Wednesday, September 16, 2009

Not really me

I have never been the girl who dreamed about her wedding and had the whole thing planned out and imagined from the age of 5. I don't have a clue what my dress will look like, I don't have colors picked out, I don't really have anything settled at all. I'm the girl who has always loved the romance of weddings, but never put much more than vague thought into her own. Even now, as I do start to think about planning, I find myself reacting much more strongly to things I DON'T want than to things I DO. So why am I spending so much time and energy obsessing over weddings and all things wedding related (while never actually finding inspiration for my own)?

I think it's avoidance. Avoidance of the real task at hand in my life right now -- Chinese.

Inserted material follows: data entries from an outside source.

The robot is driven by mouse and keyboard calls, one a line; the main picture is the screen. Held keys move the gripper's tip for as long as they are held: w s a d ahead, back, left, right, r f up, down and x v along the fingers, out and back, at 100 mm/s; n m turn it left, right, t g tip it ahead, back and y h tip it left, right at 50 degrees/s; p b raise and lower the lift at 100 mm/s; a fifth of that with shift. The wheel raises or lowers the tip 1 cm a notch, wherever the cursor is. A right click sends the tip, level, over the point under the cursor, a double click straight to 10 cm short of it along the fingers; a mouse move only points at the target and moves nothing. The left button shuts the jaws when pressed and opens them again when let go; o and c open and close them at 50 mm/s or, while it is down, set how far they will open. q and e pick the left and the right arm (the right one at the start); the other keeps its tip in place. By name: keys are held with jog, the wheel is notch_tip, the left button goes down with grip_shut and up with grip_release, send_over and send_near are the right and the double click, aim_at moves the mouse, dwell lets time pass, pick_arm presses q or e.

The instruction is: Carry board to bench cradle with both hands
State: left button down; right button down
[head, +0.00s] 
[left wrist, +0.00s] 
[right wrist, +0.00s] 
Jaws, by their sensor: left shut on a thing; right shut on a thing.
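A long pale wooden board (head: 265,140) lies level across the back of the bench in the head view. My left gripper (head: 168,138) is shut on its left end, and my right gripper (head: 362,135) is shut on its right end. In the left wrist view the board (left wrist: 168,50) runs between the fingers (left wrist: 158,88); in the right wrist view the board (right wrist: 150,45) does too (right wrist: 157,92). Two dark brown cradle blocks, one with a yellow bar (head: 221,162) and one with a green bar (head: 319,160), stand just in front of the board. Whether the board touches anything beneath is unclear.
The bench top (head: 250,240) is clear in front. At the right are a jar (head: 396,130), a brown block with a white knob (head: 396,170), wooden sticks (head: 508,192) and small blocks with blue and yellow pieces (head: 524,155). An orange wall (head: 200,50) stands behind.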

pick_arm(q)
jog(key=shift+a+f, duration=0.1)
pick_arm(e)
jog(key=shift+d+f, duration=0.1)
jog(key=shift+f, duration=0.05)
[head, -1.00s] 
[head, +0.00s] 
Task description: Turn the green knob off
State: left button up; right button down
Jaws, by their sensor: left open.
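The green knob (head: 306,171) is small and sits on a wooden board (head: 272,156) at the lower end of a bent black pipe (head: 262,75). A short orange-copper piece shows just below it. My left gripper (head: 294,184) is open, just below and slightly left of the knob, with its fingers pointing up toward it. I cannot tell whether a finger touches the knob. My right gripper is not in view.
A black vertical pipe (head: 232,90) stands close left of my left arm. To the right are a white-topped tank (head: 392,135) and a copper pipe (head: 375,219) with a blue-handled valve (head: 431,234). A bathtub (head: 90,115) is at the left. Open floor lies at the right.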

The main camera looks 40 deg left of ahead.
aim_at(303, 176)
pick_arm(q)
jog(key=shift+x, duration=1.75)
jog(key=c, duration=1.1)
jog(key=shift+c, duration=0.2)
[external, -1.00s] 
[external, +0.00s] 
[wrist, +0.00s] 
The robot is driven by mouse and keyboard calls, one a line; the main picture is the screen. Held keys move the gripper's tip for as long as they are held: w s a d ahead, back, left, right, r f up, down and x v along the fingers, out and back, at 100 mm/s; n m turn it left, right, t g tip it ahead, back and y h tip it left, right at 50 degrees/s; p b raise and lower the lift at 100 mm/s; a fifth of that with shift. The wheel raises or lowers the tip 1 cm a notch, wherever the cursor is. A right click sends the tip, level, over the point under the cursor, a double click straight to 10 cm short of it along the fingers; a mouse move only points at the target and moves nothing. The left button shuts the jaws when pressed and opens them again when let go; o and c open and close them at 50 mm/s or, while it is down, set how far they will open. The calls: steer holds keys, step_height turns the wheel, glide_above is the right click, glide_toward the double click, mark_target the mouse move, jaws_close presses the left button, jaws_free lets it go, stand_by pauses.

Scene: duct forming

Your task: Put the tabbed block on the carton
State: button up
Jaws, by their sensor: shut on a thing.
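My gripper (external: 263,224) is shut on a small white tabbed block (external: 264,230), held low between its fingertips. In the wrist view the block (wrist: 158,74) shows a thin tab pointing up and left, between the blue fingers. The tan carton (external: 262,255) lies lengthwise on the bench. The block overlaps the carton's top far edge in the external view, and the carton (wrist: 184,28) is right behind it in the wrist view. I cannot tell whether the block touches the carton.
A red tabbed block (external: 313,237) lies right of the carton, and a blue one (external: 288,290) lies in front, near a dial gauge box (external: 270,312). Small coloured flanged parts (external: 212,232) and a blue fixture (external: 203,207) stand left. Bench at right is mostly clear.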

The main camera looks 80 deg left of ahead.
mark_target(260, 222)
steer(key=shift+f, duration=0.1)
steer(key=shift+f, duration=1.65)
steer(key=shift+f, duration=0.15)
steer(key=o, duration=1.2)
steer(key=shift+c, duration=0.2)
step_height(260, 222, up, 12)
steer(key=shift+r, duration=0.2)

Studying Chinese is one of the singly most boring and difficult tasks I have ever been handed. Studying a language full time is all about routine - previewing, reviewing, and the monotony of studying the same content for three weeks in a row (overlapping with two other sets of content, so each has a week of preview, study and review, respectively) - and I'm not a routine kind of girl. I mean, SOME routine, sure, but routine that consists of spending my evenings drilling flashcards for hours at a time? Or mumbling my way through dialogues and paragraphs? Blah.

So, my naturally obsessive personality has turned into a wedding starved beast. All that's in my head lately is Chinese grammar and American weddings.

Proof that this obsession is irrational? I have even less decided about what I want for my eventual wedding now than I did two months ago... before the obsession began.